Indiana’s situation is the most instructive cautionary tale in the rankings. The Hoosiers won a football national title yet finished 19th overall. Why ? They missed the postseason entirely in men’s basketball, women’s basketball and baseball. One sport carrying the full weight simply isn’t enough in a six-sport model. Oklahoma, by contrast, climbed to seventh by winning the College World Series in baseball while also making the CFP, reaching the Sweet 16 in women’s basketball and advancing to softball super regionals. That’s how you build a strong composite score.
At the very bottom, Rutgers finished as the only Power Four program that failed to reach the postseason in any of the six sports, and didn’t post a winning record in any of them either. It’s a brutal but honest summary of where the Scarlet Knights stand athletically.
Which conference actually won 2025-26 college athletics
The SEC finished first with an average score of 39.14, well clear of the Big Ten at 32.11. The Big 12 came in third at 30.74, and the ACC brought up the rear at 29.64. Both the SEC and Big Ten claimed three national championships each across the six sports, so the raw title count doesn’t explain the gap. The difference showed up in sustained postseason depth.
The SEC placed 10 of 16 teams across the combined College World Series fields in baseball and softball. That’s not a coincidence. The conference also put two teams in the volleyball national championship match and finished as runner-up in women’s basketball. Eight SEC programs landed inside the top 15 of our rankings, including three in the top six.

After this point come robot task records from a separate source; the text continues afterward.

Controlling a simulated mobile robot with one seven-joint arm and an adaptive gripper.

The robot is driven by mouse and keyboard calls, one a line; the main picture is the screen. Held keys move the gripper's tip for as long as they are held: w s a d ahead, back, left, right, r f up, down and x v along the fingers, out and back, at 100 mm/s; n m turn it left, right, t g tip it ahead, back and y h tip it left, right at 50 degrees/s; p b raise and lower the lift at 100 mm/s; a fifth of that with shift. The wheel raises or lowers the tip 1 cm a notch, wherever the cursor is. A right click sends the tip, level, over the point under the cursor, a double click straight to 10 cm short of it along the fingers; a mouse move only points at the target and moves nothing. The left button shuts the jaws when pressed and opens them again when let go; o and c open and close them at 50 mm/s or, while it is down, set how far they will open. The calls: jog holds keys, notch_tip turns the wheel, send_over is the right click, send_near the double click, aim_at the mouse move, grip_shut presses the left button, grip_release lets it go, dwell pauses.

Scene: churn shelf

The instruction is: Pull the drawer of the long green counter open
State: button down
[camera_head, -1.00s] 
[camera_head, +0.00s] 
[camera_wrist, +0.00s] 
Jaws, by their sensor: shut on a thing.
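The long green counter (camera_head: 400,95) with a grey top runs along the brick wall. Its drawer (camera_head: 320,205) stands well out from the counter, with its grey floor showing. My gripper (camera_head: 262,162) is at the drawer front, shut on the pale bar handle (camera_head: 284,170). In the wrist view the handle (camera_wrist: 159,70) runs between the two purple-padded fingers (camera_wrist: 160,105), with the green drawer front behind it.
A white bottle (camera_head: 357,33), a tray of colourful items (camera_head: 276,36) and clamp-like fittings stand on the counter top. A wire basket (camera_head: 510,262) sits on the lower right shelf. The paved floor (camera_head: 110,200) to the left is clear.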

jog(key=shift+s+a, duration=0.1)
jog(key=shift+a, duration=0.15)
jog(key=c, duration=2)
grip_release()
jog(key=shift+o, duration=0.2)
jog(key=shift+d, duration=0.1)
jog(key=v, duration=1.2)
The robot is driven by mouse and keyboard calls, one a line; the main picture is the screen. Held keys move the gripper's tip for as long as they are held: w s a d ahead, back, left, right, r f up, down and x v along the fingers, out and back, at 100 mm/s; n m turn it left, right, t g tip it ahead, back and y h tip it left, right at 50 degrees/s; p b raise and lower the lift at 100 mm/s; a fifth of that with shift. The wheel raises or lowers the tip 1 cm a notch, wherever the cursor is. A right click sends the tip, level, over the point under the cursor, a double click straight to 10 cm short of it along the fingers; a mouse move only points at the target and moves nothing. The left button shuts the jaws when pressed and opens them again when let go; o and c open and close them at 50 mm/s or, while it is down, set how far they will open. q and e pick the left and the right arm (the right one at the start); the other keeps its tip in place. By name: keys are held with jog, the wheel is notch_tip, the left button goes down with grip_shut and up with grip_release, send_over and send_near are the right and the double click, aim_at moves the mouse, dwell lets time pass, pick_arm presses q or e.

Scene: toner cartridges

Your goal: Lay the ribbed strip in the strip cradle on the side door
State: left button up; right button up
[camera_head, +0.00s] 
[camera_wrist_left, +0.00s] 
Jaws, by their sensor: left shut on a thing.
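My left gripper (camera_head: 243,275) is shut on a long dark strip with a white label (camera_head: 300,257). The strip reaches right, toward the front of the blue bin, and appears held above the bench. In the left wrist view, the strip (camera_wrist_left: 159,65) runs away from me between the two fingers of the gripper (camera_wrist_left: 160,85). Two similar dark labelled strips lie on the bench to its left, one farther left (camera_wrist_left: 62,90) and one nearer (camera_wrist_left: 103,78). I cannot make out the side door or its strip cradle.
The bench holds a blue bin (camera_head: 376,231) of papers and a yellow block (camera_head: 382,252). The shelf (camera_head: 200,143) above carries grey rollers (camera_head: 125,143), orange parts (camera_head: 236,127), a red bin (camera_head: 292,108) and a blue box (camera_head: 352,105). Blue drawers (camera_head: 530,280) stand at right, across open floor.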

The Big Ten matched that top-six number but couldn’t replicate the SEC’s overall postseason volume. The ACC and Big 12 each placed just two programs in the top 15. Miami (football), North Carolina (baseball) and Pittsburgh (volleyball) were the only ACC schools to reach a national semifinal in any sport. For the Big 12, Arizona (men’s basketball), Texas Tech (softball) and West Virginia (baseball) hit that same threshold.
The broader debate around NCAA athletes’ rights and compensation through new Senate legislation makes rankings like this even more consequential. As resources and recruiting follow performance, the schools and conferences that consistently reach deep postseason rounds will only widen their competitive edge in the years ahead. Texas is already proving what sustained investment across multiple sports can produce.